The tricky business of entrepreneurial imitation

The tricky business of entrepreneurial imitation

Copying entrepreneurial business ideas that have succeeded overseas seems like a great opportunity. There have been many successful New Zealand businesses that started this way, like Trade Me and GrabOne.

Adopting a smart business model is a contentious area in itself, but when the trade dress, business name and overall impression of the product is too closely aligned with an original business, there is the risk of breaches of copyright, trade mark infringement, passing off and potentially misleading and deceptive conduct under the Fair Trading Act 1986

A recent High Court case shows why Kiwi companies should be careful why copying offshore ideas - it demonstrated that companies across the Tasman may be able to show reputation in New Zealand.

Late last month Muzz Buzz, an Australian owned and operated drive-thru coffee franchise, won an injunction in the High Court against the owners of Jitta Buzz, another drive-thru coffee business based in Auckland. The Muzz Buzz concept was established in 2002 and had been developed in Western Australia. The business enjoyed large success and opened several outlets across Australia all with a similar distinct building façade and branding.

Jitta Buzz, the defendant, opened two outlets in Auckland from 2010 with a similar business concept to Muzz Buzz. Further, it imported a similar building shape, colour scheme and overall brand feel as Muzz Buzz. Muzz Buzz, which entered the New Zealand market in 2012, claimed that Jitta Buzz had infringed its intellectual property rights though the use of “Buzz” and through use of similar trade dress. It is important to note that at the time Jitta Buzz was established, the Muzz Buzz logo was unregistered and the business was not operating in New Zealand.

Business reputation which has been developed overseas, rather than in New Zealand, often presents issues in trademark law, passing off and fair trading law. Because New Zealand has a global culture and due to the inherent nature of the internet, courts often have to determine to what extent reputation gained overseas is applicable in New Zealand.

Traditionally, passing off was restricted to the local jurisdiction, however this line of thinking has significantly relaxed. An early case from 1987 (Dominion Rent A Car v Budget Rent A Car Systems) found that an international company had a prior right to use of the word “Budget” in New Zealand in relation to car rental due in some part to the general reputation developed in Australia. The Court accepted that an Australian company’s reputation and goodwill can extend to New Zealand if there is a sufficient business connection. As such an Australian company will be entitled to protection here as it seems “artificial to analyse such a state of affairs by saying that the company has one goodwill in Australia and another in New Zealand. Rather the goodwill transcends boundaries.”

The Muzz Buzz case is another progressive step in this flexible approach to reputation in the trans-Tasman market.

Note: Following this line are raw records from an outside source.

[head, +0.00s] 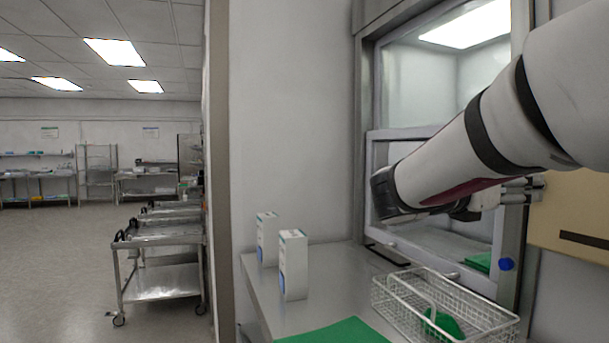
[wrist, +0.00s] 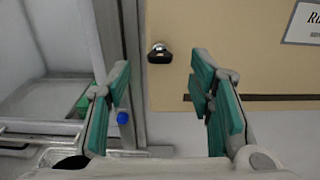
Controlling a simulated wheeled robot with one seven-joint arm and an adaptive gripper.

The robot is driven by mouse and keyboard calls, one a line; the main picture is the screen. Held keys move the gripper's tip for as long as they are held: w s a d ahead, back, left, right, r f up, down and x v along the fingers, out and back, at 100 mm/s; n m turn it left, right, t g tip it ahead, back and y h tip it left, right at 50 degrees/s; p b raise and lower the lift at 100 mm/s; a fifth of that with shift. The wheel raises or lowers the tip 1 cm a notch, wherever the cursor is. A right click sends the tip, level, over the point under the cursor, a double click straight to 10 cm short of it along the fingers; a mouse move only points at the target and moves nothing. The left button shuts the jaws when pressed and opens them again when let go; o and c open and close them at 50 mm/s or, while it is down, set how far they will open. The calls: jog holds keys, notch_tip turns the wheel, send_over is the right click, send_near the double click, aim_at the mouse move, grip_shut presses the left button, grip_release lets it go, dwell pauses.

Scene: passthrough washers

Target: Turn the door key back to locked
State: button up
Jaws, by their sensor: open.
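The door key (wrist: 159,56) shows in the wrist view as a small dark bow at a silver lock on a beige panel (wrist: 260,75). The bow looks roughly horizontal; its exact turn is too small to tell. My gripper (wrist: 161,68) is open, with its green-padded fingers on either side of the key in the picture. I see no contact, and how far the key is beyond the fingertips is unclear. In the head view my gripper (head: 525,190) is in front of the beige panel (head: 575,205), and I cannot make out the key there.
A passthrough window with a grey frame (head: 524,258) stands left of the panel, with a blue knob (head: 506,264). Below it, a steel counter (head: 335,300) holds a wire basket (head: 400,305) with a green item, two white cartons (head: 293,265) and a green sheet (head: 335,333).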

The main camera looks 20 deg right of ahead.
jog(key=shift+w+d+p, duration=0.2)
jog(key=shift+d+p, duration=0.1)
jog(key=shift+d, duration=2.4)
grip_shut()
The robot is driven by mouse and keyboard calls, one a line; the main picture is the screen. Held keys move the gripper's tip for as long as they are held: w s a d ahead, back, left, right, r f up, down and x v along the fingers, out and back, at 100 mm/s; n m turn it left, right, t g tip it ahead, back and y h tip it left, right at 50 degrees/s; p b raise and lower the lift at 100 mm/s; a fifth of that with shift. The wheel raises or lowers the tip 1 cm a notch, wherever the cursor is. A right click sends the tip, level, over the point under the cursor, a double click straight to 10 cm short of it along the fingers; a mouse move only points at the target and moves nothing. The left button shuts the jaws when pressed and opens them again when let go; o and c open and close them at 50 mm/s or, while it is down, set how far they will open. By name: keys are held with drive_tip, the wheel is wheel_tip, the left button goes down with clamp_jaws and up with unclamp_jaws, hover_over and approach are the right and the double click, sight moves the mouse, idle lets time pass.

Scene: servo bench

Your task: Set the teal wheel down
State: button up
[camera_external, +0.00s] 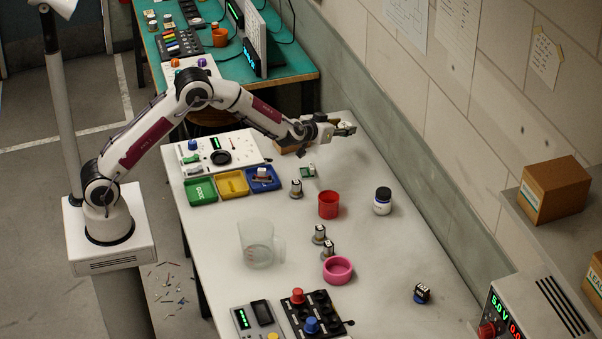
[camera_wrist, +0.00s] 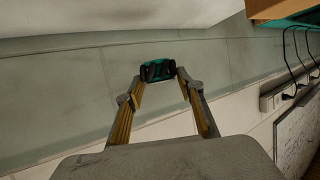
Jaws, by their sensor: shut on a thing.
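The teal wheel (camera_wrist: 158,70), with dark parts on its face, is between my fingertips in the wrist view. My gripper (camera_wrist: 159,76) is shut on it. In the external view my gripper (camera_external: 345,129) is stretched out over the far end of the white bench (camera_external: 385,260), near the wall. The wheel is too small and covered by the fingers to make out clearly there. In the wrist view the wheel stands out against the grey-green wall band, with nothing seen touching it except the fingers.
Green (camera_external: 201,191), yellow (camera_external: 232,184) and blue (camera_external: 263,180) trays lie left of my gripper. A red cup (camera_external: 328,204), a lidded bottle (camera_external: 383,201), a clear beaker (camera_external: 258,244) and a pink ring (camera_external: 337,270) stand nearer. The bench's right middle is mostly clear.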

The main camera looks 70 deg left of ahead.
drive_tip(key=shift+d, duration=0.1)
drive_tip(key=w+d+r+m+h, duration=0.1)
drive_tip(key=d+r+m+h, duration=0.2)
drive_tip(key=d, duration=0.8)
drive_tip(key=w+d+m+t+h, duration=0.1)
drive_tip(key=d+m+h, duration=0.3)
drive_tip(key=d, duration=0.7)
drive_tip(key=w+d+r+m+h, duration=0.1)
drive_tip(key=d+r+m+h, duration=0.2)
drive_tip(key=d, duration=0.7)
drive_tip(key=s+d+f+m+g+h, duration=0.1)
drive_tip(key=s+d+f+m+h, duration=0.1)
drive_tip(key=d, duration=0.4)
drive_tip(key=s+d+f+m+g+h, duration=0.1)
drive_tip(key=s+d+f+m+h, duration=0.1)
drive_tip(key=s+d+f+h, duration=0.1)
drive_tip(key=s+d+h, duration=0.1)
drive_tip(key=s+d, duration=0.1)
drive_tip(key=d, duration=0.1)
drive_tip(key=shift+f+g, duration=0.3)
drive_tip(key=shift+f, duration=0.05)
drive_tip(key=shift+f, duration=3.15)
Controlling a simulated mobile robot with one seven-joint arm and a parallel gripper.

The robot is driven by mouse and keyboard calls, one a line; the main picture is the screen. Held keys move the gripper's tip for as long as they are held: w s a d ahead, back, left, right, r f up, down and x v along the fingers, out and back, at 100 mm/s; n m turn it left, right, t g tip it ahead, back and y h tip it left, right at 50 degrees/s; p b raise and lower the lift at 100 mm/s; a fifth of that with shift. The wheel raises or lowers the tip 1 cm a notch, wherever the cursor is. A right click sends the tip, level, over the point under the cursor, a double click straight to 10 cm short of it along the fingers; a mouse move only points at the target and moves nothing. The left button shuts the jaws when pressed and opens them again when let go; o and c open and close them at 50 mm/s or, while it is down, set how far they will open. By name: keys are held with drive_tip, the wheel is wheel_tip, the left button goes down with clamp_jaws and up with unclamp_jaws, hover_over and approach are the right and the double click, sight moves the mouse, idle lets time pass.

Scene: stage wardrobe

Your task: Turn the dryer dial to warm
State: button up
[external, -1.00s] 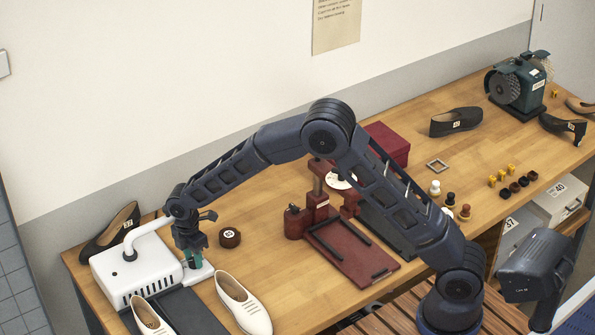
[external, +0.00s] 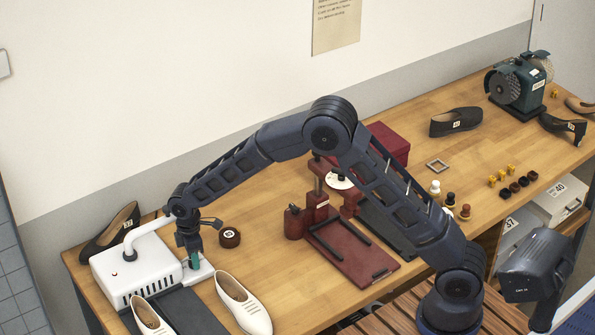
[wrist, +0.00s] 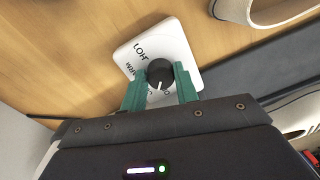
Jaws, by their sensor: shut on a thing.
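The dryer (external: 150,275) is a white box with dark vent slots and a white hose, at the left end of the bench. Its dial plate (wrist: 122,55) is a white square with black lettering, beside the box. The black round dial (wrist: 160,72) has a white pointer line that points toward the bottom of the wrist view. My gripper (wrist: 161,80) is shut on the dial, one green finger on each side; the fingers cover part of the lettering. In the external view my gripper (external: 194,262) is low over the plate (external: 204,273), and the dial is hidden.
A dark red press (external: 350,250) stands mid-bench under my arm.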

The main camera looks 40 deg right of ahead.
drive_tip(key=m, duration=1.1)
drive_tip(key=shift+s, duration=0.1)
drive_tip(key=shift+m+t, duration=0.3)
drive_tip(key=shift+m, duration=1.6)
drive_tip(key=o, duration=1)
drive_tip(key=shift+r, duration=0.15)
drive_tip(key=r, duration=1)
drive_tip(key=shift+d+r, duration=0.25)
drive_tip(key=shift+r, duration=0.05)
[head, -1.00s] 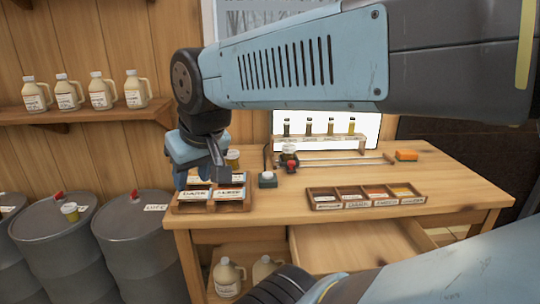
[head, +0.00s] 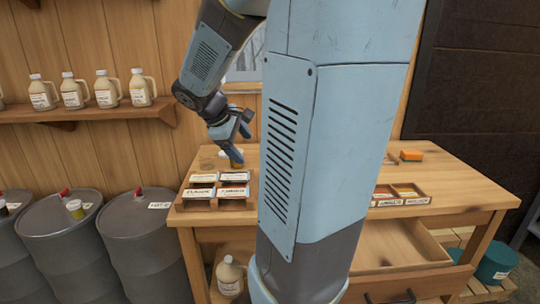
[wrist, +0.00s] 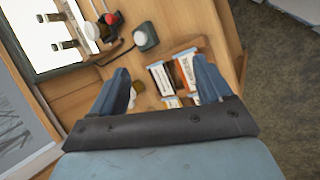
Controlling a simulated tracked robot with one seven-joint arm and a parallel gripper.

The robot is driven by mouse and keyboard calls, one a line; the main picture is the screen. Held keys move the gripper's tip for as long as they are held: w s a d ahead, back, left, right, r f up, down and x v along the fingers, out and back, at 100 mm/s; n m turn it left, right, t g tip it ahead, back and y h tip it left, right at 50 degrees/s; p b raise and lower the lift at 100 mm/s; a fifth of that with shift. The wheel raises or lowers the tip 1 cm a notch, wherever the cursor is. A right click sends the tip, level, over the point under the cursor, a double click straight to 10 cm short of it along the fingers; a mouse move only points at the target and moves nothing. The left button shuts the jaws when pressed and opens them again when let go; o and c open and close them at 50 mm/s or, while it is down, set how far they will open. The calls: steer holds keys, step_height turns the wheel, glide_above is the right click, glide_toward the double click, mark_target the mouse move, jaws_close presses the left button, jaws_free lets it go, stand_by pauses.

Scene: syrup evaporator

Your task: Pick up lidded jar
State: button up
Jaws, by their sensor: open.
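A small amber jar (head: 237,161) stands on the wooden table at the back left, just behind the labelled rack. My gripper (head: 240,146) hangs directly above or beside it, with a finger partly covering it. I cannot tell whether they touch. In the wrist view my gripper (wrist: 161,68) is open, its two blue fingers apart. A small pale and yellowish thing (wrist: 136,90) shows beside the left finger; it may be the jar. The jar's lid is not clear.
The wooden rack (head: 182,205) with several labelled cards stands in front of the jar. A divided tray (head: 430,197) and an orange block (head: 411,155) lie to the right. An open drawer (head: 400,240) juts out in front.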

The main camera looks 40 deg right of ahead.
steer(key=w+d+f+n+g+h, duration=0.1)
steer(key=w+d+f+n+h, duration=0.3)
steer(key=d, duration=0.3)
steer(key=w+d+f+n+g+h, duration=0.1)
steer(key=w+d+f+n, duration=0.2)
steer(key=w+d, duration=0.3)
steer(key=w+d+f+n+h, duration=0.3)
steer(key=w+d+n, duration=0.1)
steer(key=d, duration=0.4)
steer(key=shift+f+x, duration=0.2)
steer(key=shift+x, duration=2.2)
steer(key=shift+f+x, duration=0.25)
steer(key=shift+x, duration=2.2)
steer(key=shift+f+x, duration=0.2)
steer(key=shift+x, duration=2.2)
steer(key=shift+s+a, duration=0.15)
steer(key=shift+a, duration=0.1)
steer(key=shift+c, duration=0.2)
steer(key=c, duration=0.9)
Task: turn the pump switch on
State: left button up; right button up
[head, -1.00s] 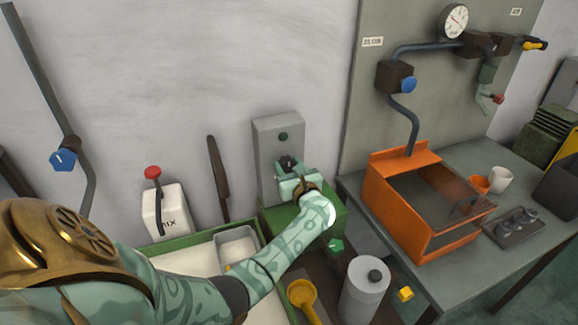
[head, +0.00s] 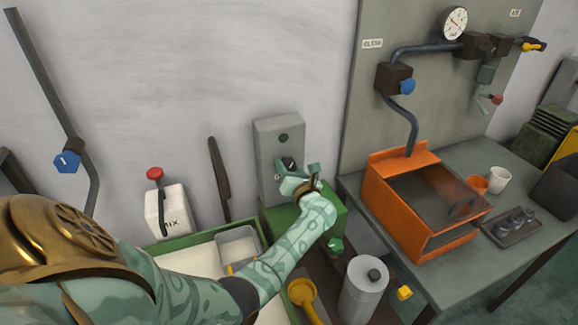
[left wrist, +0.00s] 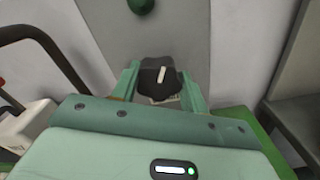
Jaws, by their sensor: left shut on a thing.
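The pump switch is a black knob (head: 288,163) with a white mark, on a grey wall box (head: 268,140) with a green button above it. In the left wrist view the knob (left wrist: 161,76) sits between my two green fingers, and its white mark points nearly up. My left gripper (head: 298,172) is shut on the knob; it also shows in the left wrist view (left wrist: 160,82). The fingers partly hide the knob in the head view. My right gripper is not in view.
A green box (head: 328,208) stands just below the switch. A grey cylinder (head: 363,290) and a yellow ladle (head: 303,295) are in front. To the right, an orange tank (head: 385,205) stands on a grey table. A white container with a red knob (head: 167,212) is at left.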

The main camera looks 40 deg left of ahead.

With the with the internationalisation of trade and brands it is likely that businesses may encounter similarities of brand name legitimately used elsewhere. However, Justice Toogood concluded that the defendants were untruthful in denying that they had copied the Muzz Buzz website or that they knew nothing about the style of the Muzz Buzz kiosks. The similarities between the two businesses were too striking for this to be a bone fide example of traders in different territories adopting a similar name and instead the defendants have proactively exploited the Muzz Buzz brand.

The judgment effectively recognises that businesses operating in Australia are entitled in some circumstances to extend the protection of reputation, branding and goodwill to New Zealand, and as such favours a trans-Tasman market. This is important for business seeking trademark and brand protection going forward. The injunction entitled the owners of Jitta Buzz to continue operating the business, however, it means that the business can no longer be traded as Jitta Buzz and the appearance of their drive-through outlets and website had to be amended.

While use in Australia may be relevant in intellectual property exploitation and infringement claims, care should be taken not to exaggerate how much this case establishes a trans-Tasman market. Whether a brand has a reputation or goodwill from Australia in New Zealand will depend on the type of good, the market of buyers, and to some extent the novelty, that is the distinctiveness, of the brand. 

Mark Gavin and Josephine Norris are lawyers at intellectual property firm Hudson Gavin Martin.